San Francisco, May 14, 2008
The Center for Art and Public Life (CAPL) at California College of the Arts (CCA), in conjunction with Yerba Buena Center for the Arts (YBCA), presents What's the Big Idea?: Identity Shifts—CCA Students Collaborate with Bay Area Youth and Community, an exhibition exploring concepts of identity, culture, and humanity, May 22 through June 16, 2008, with an opening reception on Thursday, May 22, at 6:30 p.m. The exhibition and reception are both free and open to the public. They take place at Yerba Buena Center for the Arts, 701 Mission Street, San Francisco.

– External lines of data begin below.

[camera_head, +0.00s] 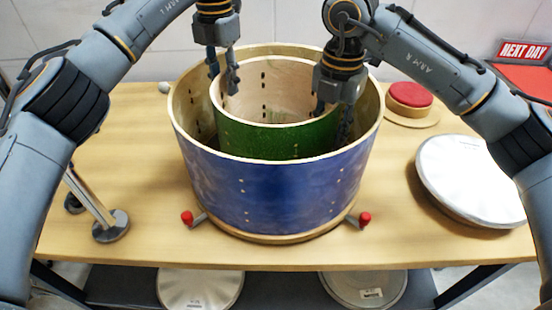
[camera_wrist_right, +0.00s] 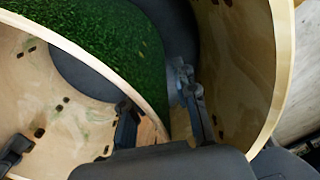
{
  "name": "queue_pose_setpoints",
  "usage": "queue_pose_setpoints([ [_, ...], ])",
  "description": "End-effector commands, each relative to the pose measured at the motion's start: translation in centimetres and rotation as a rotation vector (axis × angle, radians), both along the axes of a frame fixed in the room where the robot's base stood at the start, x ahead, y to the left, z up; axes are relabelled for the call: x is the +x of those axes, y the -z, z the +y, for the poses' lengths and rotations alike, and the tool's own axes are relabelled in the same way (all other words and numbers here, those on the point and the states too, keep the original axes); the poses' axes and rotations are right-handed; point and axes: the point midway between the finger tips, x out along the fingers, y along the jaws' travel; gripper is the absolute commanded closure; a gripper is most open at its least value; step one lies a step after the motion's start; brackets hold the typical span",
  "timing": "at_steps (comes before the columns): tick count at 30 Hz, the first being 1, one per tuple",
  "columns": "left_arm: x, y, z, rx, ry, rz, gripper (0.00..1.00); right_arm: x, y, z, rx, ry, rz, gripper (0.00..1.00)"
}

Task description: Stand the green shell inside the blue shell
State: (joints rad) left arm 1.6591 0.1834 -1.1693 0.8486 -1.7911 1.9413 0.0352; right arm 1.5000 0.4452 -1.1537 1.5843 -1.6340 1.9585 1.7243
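The blue shell (camera_head: 270,195) stands upright on the table, open end up. The green shell (camera_head: 262,140) is inside it, upright, its pale rim roughly level with the blue rim. Its lower part is hidden by the blue wall, so I cannot tell whether it touches the bottom. My left gripper (camera_head: 223,80) is at the green shell's left rim, one finger on each side, apart. My right gripper (camera_head: 333,115) is at its right rim. In the right wrist view, the right fingers (camera_wrist_right: 160,112) are spread around the green wall, with a gap beside it.
A white drumhead (camera_head: 470,180) lies on the right of the table. A red round pad (camera_head: 409,95) is at the back right. Two red-tipped pegs (camera_head: 187,217) (camera_head: 365,218) flank the blue shell's front. A metal stand (camera_head: 108,222) is at the left. More drumheads lie on the shelf below.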

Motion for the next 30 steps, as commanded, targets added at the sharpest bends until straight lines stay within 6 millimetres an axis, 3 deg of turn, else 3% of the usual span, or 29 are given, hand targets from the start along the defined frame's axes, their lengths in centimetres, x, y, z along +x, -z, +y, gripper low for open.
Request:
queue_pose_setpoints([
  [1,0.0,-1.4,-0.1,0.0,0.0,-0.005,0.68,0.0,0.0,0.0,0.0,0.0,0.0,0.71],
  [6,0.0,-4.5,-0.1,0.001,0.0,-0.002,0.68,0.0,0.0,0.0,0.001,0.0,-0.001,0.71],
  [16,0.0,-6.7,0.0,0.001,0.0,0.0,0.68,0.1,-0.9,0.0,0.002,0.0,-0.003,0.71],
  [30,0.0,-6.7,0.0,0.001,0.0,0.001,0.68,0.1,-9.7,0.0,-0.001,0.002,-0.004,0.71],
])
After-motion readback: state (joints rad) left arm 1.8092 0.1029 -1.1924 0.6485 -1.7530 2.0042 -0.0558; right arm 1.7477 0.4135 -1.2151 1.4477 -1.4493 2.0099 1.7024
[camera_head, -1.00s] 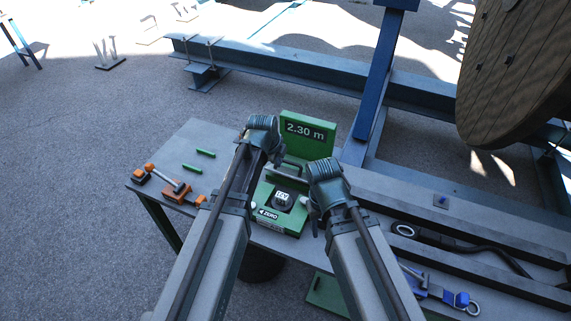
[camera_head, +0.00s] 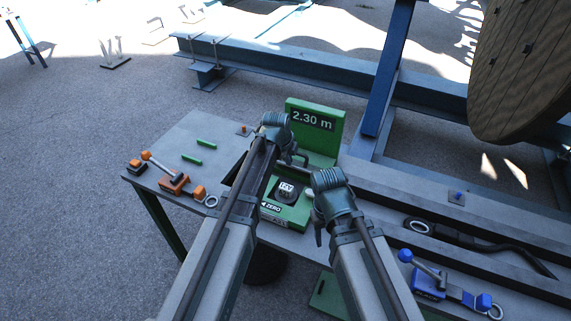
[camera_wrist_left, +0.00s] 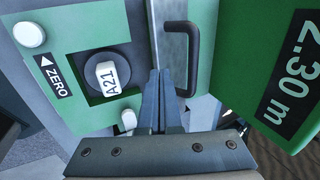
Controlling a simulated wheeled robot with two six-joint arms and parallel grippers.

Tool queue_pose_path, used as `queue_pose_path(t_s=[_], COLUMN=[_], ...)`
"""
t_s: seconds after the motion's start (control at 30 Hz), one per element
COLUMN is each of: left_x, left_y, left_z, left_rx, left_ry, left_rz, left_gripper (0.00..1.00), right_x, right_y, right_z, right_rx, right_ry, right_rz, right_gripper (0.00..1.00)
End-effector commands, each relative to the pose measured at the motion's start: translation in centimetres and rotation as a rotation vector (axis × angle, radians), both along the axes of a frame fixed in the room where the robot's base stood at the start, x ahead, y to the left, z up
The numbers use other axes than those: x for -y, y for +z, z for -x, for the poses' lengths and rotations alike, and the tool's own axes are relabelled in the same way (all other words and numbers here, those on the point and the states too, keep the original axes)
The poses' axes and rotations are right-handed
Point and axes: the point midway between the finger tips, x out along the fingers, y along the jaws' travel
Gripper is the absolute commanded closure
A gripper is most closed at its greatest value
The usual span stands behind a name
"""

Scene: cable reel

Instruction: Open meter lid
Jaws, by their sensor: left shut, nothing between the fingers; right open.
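The green meter (camera_head: 293,211) sits on the bench, with a black knob (camera_head: 288,190) and a ZERO label on its face. Its upright green panel (camera_head: 327,126) reads 2.30 m. My left gripper (camera_head: 295,156) is over the meter's back part, and its arm hides the meter's left side. In the left wrist view my left gripper (camera_wrist_left: 163,100) is shut and empty, close beside a black handle (camera_wrist_left: 193,60) on a green part; I cannot tell whether they touch. My right gripper (camera_head: 319,228) is open at the meter's right side, empty.
Orange clamps (camera_head: 174,184) and green bars (camera_head: 192,159) lie on the bench's left part. A blue clamp (camera_head: 430,284) and a black cable (camera_head: 470,246) lie at right. A blue post (camera_head: 385,85) rises behind the meter, and a wooden reel (camera_head: 525,75) stands back right.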

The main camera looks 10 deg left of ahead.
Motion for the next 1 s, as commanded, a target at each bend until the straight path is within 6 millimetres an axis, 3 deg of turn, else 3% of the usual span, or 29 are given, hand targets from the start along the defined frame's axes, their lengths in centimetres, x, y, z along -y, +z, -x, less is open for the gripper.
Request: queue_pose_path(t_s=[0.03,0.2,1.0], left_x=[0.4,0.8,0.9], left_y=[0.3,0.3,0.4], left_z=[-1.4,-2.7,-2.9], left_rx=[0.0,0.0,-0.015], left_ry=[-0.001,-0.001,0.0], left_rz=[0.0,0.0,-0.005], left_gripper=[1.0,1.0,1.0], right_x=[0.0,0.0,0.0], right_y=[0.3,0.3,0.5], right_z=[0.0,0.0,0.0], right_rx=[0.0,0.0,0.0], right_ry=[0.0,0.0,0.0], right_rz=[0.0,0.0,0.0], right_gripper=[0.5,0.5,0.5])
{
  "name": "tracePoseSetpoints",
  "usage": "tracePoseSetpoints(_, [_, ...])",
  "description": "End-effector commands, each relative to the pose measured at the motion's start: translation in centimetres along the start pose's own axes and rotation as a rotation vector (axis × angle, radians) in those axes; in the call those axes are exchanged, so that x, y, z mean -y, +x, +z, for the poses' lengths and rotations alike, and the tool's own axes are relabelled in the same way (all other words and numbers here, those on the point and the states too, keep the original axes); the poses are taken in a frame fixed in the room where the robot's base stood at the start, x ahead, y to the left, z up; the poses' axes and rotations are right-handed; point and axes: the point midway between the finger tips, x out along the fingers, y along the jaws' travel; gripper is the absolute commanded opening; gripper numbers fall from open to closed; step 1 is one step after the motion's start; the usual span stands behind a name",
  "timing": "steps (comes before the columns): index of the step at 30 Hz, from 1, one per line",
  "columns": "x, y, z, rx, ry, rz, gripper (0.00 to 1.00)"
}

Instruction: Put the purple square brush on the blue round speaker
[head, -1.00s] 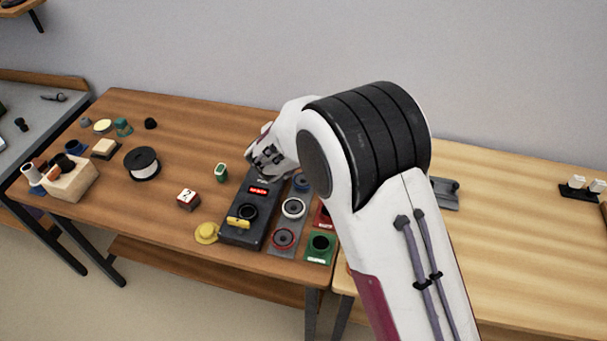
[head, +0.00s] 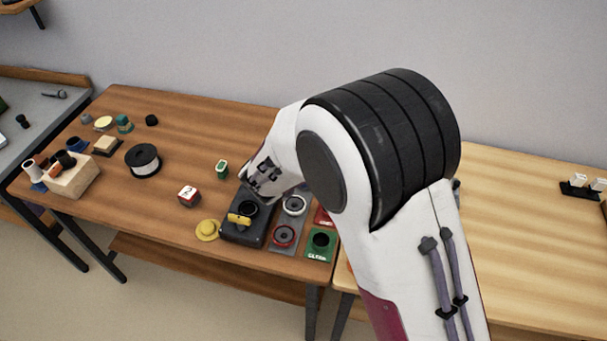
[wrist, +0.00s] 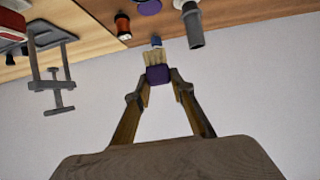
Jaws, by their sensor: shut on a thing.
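The purple square brush (wrist: 158,75) is between the fingertips of my gripper (wrist: 160,83) in the wrist view, with its pale bristles (wrist: 153,58) pointing away from the gripper. The gripper is shut on it and holds it off the table. In the head view my wrist hangs over the rear of the dark device and hides the fingers and brush. I cannot clearly make out the blue round speaker now; the place where a bluish round one showed earlier is behind my arm.
A white-ringed speaker (head: 294,205), a red-ringed one (head: 284,236) and a green one (head: 321,244) stand beside the dark device (head: 241,233). A yellow hat-shaped thing (head: 207,230), a dice-like block (head: 188,196) and a black spool (head: 143,161) are left. The right table is mostly clear.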

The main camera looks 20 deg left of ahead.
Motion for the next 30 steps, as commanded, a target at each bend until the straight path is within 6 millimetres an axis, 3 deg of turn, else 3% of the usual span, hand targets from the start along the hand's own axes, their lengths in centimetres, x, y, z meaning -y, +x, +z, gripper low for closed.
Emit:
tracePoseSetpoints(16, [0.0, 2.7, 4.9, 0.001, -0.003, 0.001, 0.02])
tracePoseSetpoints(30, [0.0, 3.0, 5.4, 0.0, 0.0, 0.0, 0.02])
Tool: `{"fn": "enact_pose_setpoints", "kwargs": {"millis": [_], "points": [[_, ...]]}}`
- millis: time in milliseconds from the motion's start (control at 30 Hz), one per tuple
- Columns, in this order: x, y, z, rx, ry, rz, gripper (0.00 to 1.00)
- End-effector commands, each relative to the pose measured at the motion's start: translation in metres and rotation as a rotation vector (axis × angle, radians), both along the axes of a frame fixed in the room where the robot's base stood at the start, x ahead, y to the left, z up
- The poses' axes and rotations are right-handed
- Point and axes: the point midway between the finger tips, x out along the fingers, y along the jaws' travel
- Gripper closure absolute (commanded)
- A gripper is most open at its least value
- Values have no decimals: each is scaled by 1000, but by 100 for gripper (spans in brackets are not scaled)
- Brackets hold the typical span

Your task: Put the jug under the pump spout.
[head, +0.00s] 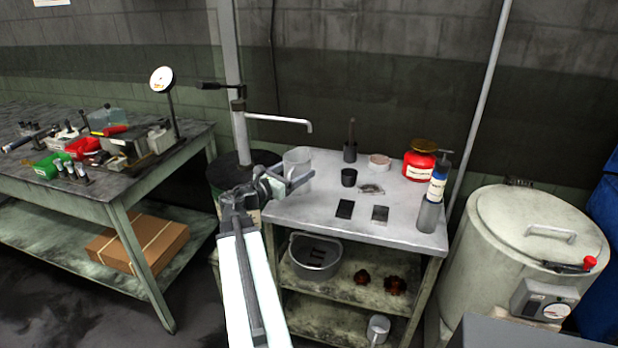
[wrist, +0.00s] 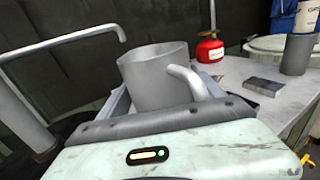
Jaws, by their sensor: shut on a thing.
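The grey jug (head: 298,160) is upright at the left back corner of the metal table, and it also shows in the wrist view (wrist: 153,78) with its handle to the right. My gripper (head: 288,184) is shut on the jug; its jaws show around the lower part of the jug in the wrist view. Whether the jug's base touches the table is hidden. The pump spout (head: 280,119) reaches right from its post, and its tip is above the jug in the head view.
The dark drum (head: 262,158) stands left of the metal table (head: 320,212). A bucket (head: 315,260) is on the shelf below. A cluttered workbench (head: 95,208) is at left.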

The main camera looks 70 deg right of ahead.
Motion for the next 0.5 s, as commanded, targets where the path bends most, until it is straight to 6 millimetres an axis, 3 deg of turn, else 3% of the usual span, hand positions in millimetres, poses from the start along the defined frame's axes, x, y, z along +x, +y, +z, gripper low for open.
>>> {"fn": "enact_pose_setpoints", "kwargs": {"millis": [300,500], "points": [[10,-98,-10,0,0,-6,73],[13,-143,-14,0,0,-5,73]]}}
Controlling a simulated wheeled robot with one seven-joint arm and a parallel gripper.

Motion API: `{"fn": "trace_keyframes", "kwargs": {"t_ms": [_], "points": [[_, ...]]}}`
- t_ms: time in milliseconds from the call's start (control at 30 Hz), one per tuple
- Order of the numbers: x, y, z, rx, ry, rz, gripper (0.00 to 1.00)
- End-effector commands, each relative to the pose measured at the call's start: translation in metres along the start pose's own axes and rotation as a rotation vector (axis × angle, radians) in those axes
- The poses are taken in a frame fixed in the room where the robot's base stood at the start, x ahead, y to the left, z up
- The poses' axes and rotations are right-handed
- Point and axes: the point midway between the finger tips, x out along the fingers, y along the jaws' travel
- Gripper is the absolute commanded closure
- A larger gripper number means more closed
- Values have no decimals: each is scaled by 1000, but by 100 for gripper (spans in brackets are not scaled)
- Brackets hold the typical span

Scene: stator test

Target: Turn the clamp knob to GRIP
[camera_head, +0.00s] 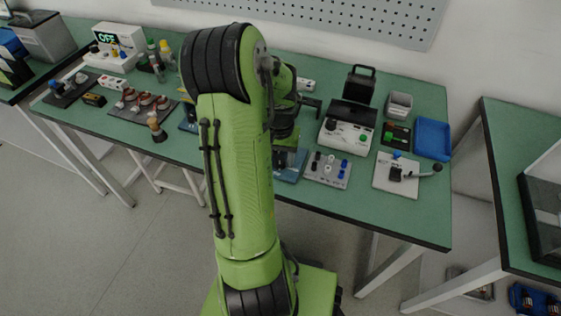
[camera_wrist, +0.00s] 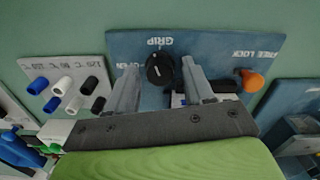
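The black clamp knob (camera_wrist: 160,69) sits on a blue-grey panel (camera_wrist: 215,48) in the wrist view. GRIP is printed above the knob and a partly covered OPEN lies to its left, both upside down. A small white mark shows on the knob; I cannot tell exactly which label it points at. My gripper (camera_wrist: 159,70) is open, with one finger on each side of the knob and a visible gap to both. In the head view the panel (camera_head: 289,163) is mostly hidden behind my arm, and the fingertips are hidden.
An orange knob (camera_wrist: 250,81) by FREE LOCK stands right of my right finger. A grey board with several black, white and blue pegs (camera_wrist: 68,85) lies to the left; it also shows in the head view (camera_head: 327,169). A white box with a green button (camera_head: 345,136) stands behind.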

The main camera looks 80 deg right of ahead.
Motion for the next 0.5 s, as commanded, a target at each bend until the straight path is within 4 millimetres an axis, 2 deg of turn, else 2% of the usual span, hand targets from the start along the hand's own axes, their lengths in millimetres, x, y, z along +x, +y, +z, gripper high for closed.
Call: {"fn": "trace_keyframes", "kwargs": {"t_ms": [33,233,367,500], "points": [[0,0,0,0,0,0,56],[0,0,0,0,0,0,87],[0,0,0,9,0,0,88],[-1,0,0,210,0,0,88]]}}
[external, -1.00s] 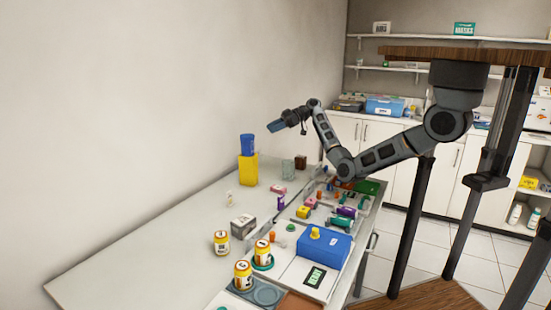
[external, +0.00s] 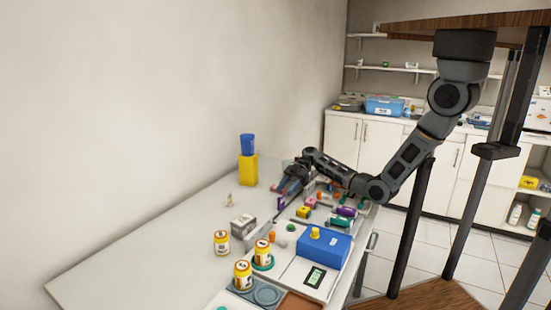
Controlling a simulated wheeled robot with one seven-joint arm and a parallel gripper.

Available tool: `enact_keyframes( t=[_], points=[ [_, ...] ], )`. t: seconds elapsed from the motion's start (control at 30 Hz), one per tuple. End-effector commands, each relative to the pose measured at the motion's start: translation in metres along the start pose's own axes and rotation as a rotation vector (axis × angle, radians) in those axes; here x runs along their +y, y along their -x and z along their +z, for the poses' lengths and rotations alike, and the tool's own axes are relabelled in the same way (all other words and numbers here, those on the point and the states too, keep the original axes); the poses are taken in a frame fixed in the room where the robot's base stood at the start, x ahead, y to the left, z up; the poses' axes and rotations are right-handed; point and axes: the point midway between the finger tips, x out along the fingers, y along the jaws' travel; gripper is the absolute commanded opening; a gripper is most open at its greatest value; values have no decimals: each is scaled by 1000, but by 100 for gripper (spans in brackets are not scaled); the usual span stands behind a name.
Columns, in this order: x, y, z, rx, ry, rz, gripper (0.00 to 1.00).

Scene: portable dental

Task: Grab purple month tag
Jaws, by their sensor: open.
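A small upright purple piece (external: 281,203) stands on the table near the middle. A second purple piece (external: 346,211) lies farther right among the coloured parts. I cannot read either, so I cannot tell which is the month tag. My gripper (external: 281,190) is open and low over the table, just above and beside the upright purple piece in the picture. I cannot tell whether it touches anything.
A blue box (external: 324,248) with a yellow knob, a grey box (external: 243,225) and several yellow jars, one here (external: 221,242), stand nearer the camera. A yellow block (external: 248,169) with a blue cup (external: 247,144) stands behind left. The table's left part (external: 150,258) is clear.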

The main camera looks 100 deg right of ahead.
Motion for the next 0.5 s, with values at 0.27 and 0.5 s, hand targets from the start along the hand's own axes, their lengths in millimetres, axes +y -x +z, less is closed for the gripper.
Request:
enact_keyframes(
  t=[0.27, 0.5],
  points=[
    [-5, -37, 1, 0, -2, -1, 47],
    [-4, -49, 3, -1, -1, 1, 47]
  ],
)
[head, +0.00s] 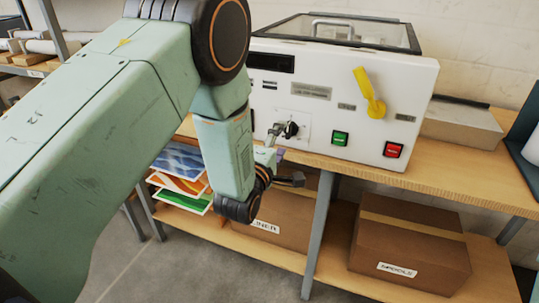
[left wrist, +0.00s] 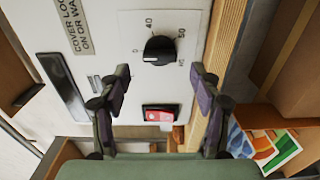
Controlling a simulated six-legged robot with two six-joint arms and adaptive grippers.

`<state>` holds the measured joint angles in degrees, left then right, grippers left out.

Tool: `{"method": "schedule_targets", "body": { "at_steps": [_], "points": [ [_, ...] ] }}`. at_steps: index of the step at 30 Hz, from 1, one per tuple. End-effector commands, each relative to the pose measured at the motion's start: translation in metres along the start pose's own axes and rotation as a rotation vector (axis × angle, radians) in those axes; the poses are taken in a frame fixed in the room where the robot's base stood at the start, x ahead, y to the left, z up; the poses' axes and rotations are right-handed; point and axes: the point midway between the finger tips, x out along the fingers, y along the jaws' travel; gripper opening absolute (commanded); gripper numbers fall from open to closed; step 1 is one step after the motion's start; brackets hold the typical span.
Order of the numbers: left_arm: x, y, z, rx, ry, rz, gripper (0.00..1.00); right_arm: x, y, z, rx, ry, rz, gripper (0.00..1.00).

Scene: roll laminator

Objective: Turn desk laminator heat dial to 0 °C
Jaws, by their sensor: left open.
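The laminator (head: 340,75) is a white box with a clear dark-framed lid on a wooden counter. Its black heat dial (head: 291,129) sits low on the front face. The dial (left wrist: 159,50) also shows in the left wrist view, on a pale plate with printed numbers including 40 and 50. A small white mark shows on the dial's lower left; I cannot tell the exact setting. My left gripper (head: 284,155) is open, just in front of the dial. In the left wrist view its fingers (left wrist: 160,82) are apart, pointing toward the dial, which looks untouched between them.
A yellow lever (head: 370,93), a green switch (head: 340,138) and a red switch (head: 393,150) are on the front face. Another red switch (left wrist: 160,114) lies between my fingers in the wrist view. Cardboard boxes (head: 405,240) and colourful prints (head: 180,175) are below the counter.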

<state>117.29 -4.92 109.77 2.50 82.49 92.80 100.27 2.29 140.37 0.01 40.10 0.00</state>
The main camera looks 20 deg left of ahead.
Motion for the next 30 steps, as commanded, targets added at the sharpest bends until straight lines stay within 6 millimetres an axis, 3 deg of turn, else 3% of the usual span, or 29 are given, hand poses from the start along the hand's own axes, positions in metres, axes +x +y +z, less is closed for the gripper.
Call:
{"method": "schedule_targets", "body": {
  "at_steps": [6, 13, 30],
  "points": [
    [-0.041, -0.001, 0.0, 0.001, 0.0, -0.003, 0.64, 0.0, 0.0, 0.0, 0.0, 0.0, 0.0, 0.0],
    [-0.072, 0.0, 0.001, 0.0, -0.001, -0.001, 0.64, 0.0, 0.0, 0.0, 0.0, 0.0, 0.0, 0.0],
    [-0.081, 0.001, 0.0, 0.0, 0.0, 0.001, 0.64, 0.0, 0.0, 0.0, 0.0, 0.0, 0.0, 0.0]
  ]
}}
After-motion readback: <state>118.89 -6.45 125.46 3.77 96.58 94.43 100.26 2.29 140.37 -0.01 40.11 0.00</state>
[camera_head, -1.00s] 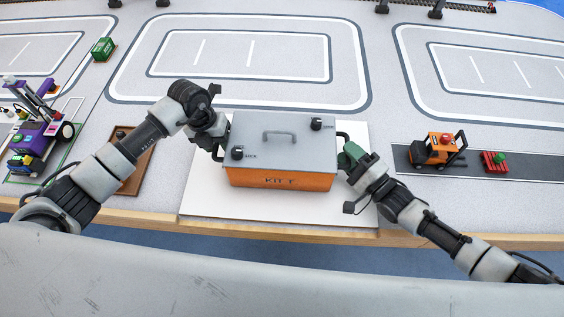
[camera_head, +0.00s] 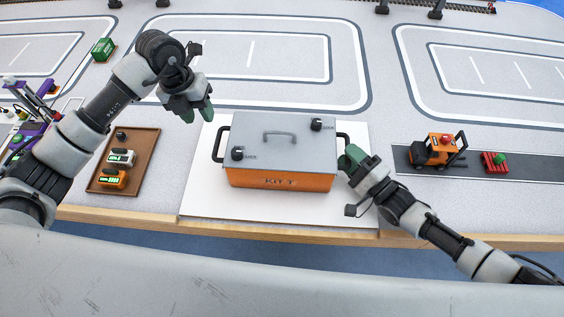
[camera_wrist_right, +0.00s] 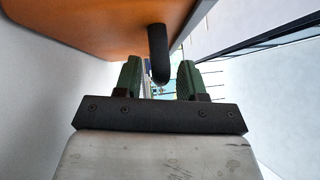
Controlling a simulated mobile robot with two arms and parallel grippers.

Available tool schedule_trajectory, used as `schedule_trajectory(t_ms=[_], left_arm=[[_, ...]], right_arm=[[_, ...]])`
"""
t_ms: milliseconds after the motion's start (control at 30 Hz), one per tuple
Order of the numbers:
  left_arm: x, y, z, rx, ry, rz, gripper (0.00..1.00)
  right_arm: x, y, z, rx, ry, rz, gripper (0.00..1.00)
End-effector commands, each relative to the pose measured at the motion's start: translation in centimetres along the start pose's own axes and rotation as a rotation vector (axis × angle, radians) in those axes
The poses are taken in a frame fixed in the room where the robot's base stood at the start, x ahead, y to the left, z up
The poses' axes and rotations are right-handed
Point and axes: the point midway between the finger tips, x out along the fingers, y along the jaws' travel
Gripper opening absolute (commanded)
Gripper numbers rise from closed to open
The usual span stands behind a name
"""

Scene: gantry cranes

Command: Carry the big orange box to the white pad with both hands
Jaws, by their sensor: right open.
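The big orange box (camera_head: 282,180) with a grey lid stands upright on the white pad (camera_head: 205,200). My right gripper (camera_head: 352,158) is at the box's right side by the right handle. In the right wrist view its green fingers (camera_wrist_right: 160,80) are apart, with the dark handle (camera_wrist_right: 158,55) between them, and the orange box wall above.
A brown tray (camera_head: 104,178) with small devices lies left of the pad. The table's front edge is close to the pad.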

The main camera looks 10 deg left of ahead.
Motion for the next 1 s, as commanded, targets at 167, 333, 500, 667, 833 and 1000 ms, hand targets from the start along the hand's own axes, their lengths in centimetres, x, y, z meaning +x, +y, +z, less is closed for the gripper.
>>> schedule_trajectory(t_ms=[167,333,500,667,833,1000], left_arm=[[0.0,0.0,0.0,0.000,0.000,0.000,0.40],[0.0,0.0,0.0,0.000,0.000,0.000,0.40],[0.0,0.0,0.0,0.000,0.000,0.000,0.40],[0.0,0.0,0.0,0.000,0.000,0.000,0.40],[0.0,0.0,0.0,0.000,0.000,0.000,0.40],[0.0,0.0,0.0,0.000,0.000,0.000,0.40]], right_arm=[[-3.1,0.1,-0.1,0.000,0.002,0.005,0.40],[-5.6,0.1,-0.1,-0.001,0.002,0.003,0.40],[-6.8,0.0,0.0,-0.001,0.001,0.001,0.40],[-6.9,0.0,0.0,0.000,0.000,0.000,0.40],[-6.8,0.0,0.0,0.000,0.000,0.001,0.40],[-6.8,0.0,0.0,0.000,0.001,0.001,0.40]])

The exhibition features work created through CCA's Community Student Fellows program, which is facilitated by CAPL and places CCA students in Bay Area public (K–12) schools and other community organizations. The students work side by side with artists and arts administrators and take an active role in the development of new models of practice in community-based arts, cultural diversity, learning, and youth development through the arts. During the 2007–8 academic year, 34 Community Student Fellows worked with 23 different organizations.
The presentation takes place in YBCA's Room for Big Ideas. YBCA invites artists, curators, and collectives from across the Bay Area to use the Room for Big Ideas to showcase innovative and interactive art practices that support emerging local artists and promote intersections among community, civic engagement, and arts education. Each year YBCA poses a selection of "Big Ideas" to artists and the community at large. This exhibition
responds to one of the current "Big Ideas"—identity shifts—which asks participants to rethink how we know who we are, now that traditional definitions of race, gender, and nationality are breaking down and becoming open to interpretation.
"The idea of identity resonates throughout these projects, and the outcome is revealing," observes Susan McMahon, CAPL program associate. One group of students at Far West High School in Oakland expressed their ideas about identity through fashion design. At Washington High School in Fremont, students explored the concept of identity through abstraction and geography by making their own cartographic interpretations of their physical environment.
The Center for Art and Public Life (CAPL) was founded by California College of the Arts (CCA) in 1998 for the purpose of creating and facilitating programs that provide and enhance arts education in underserved communities within and beyond the San Francisco Bay Area. CAPL fosters opportunities for CCA students and working artists to partner with public schools and community organizations, where they use their talents to make a difference as mentors for youth and leaders in community development. CAPL administers CCA's Community Arts Program as well as the art teacher pre-credential program and courses in diversity studies. It also offers intensive programs in arts education and integration for K–12 educators through the Art in Education Teaching Institute.
Founded in 1907, California College of the Arts (CCA) is noted for the interdisciplinarity and breadth of its programs. It offers studies in 20 undergraduate and seven graduate majors in the areas of fine arts, architecture, design, and writing. The college offers bachelor of architecture, bachelor of arts, bachelor of fine arts, master of architecture, master of arts, master of fine arts, and master of business administration degrees. With campuses in Oakland and San Francisco, CCA currently enrolls more than 1,650 full-time students. Noted alumni include the painters Nathan Oliveira and Raymond Saunders; the ceramicists Robert Arneson, Viola Frey, and Peter Voulkos; the filmmaker Wayne Wang; the conceptual artists David Ireland and Dennis Oppenheim; and the designers Lucille Tenazas and Michael Vanderbyl.